Set task → Present every line in which the string "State" appears.

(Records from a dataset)

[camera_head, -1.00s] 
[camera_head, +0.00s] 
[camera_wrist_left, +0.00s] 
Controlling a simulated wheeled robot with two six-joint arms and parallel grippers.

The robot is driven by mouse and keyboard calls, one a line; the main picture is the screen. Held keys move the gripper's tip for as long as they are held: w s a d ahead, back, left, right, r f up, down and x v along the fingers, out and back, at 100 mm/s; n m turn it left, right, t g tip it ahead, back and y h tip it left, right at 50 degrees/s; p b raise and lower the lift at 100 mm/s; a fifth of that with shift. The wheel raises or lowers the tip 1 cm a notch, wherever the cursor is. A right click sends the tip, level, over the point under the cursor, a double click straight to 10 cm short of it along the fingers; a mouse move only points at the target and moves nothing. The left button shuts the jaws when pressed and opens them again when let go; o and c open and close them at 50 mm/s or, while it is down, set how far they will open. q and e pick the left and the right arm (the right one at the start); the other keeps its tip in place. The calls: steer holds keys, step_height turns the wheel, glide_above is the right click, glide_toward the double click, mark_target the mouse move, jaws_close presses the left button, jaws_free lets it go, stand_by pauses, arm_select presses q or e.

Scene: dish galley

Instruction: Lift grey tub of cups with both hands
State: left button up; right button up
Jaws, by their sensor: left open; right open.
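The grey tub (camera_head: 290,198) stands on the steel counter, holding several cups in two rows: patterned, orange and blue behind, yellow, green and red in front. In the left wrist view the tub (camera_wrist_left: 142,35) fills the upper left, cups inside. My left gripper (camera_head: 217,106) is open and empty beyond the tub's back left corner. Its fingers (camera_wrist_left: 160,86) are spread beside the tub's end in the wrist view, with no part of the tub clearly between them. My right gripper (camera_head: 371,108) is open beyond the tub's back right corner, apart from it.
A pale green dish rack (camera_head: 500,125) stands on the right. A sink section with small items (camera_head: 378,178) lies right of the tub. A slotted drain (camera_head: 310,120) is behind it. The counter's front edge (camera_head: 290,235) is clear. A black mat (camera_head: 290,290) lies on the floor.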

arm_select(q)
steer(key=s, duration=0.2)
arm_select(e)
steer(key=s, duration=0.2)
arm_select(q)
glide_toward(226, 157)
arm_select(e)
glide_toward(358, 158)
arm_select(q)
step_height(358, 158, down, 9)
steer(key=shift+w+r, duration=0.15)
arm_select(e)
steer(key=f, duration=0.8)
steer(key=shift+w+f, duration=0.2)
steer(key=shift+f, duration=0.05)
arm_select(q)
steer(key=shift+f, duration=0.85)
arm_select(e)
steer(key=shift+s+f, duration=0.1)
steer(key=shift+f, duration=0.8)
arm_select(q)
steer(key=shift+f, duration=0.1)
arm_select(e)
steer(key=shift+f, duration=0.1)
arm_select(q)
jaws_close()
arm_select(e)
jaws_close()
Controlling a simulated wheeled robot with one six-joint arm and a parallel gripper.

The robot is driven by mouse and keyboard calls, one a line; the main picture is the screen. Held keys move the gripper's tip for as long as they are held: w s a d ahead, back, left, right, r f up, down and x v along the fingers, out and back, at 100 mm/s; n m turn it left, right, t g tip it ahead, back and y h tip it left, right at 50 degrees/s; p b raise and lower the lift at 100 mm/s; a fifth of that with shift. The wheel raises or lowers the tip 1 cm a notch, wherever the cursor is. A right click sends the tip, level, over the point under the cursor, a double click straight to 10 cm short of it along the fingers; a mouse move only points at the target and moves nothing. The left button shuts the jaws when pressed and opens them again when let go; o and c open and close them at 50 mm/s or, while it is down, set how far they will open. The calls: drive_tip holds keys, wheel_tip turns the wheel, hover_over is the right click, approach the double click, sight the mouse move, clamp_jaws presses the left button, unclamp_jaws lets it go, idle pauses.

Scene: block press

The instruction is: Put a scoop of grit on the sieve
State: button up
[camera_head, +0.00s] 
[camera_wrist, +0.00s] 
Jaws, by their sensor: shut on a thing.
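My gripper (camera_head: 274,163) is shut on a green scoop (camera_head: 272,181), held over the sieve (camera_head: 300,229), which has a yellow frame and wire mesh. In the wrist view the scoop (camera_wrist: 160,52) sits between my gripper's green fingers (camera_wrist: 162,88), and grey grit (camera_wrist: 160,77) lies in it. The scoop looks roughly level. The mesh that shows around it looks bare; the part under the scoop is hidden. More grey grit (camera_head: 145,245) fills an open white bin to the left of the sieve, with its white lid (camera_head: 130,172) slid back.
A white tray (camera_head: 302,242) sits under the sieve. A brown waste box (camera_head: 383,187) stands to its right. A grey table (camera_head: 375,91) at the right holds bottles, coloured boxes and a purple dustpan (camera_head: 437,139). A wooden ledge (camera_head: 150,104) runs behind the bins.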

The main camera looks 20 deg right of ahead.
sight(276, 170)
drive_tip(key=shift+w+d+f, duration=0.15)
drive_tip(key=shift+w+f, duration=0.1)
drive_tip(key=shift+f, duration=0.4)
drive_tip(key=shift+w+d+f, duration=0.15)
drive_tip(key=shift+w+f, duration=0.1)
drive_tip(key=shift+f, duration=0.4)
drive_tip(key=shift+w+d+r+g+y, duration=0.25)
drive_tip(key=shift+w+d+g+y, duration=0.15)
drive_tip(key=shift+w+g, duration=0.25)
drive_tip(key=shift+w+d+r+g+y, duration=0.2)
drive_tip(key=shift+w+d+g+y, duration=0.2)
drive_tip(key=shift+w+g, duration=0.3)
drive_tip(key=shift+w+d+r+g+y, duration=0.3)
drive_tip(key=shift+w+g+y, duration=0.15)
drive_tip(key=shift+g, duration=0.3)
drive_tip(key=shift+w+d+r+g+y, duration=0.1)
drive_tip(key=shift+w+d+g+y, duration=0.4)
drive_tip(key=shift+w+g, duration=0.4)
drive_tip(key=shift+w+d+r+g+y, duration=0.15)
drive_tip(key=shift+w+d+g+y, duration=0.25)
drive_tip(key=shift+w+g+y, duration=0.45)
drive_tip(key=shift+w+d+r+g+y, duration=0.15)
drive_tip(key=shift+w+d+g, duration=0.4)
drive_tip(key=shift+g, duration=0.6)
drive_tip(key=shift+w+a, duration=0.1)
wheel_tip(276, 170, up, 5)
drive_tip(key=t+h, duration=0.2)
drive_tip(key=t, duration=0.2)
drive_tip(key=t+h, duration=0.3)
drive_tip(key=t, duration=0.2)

Finished task →
State: left button up; right button up
State: button up

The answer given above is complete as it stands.